> **Source material**

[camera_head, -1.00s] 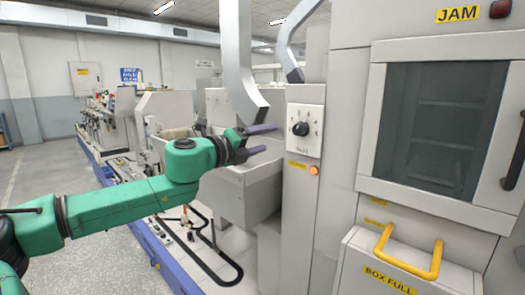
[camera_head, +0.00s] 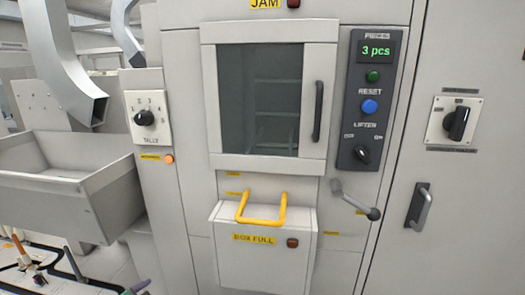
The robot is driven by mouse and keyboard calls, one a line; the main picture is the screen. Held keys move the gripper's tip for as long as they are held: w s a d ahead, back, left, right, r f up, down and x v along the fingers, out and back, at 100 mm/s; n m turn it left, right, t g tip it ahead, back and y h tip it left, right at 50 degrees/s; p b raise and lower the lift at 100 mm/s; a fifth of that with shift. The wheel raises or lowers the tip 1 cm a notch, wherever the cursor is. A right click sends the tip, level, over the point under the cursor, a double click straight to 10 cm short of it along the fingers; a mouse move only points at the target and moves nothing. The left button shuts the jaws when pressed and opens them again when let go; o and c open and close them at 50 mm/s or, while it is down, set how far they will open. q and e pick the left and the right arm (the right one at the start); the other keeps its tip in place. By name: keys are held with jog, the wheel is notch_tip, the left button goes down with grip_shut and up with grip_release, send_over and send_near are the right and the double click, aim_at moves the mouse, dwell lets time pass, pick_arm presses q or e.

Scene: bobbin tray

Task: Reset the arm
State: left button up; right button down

> **Exercise details**
Transcribe the listing in full and omit the pictures.

> **Solution for this exercise**
[camera_head, -1.00s] 
[camera_head, +0.00s] 
The robot is driven by mouse and keyboard calls, one a line; the main picture is the screen. Held keys move the gripper's tip for as long as they are held: w s a d ahead, back, left, right, r f up, down and x v along the fingers, out and back, at 100 mm/s; n m turn it left, right, t g tip it ahead, back and y h tip it left, right at 50 degrees/s; p b raise and lower the lift at 100 mm/s; a fifth of that with shift. The wheel raises or lowers the tip 1 cm a notch, wherever the cursor is. A right click sends the tip, level, over the point under the cursor, a double click straight to 10 cm short of it along the fingers; a mouse move only points at the target and moves nothing. The left button shuts the jaws when pressed and opens them again when let go; o and c open and close them at 50 mm/s or, while it is down, set how far they will open. q and e pick the left and the right arm (the right one at the start); the other keeps its tip in place. By name: keys are held with jog, the wheel is notch_tip, the left button goes down with grip_shut and up with grip_release, send_over and send_near are the right and the double click, aim_at moves the mouse, dwell lets time pass, pick_arm presses q or e.

Scene: bobbin tray

Task: Reset the arm
State: left button up; right button down

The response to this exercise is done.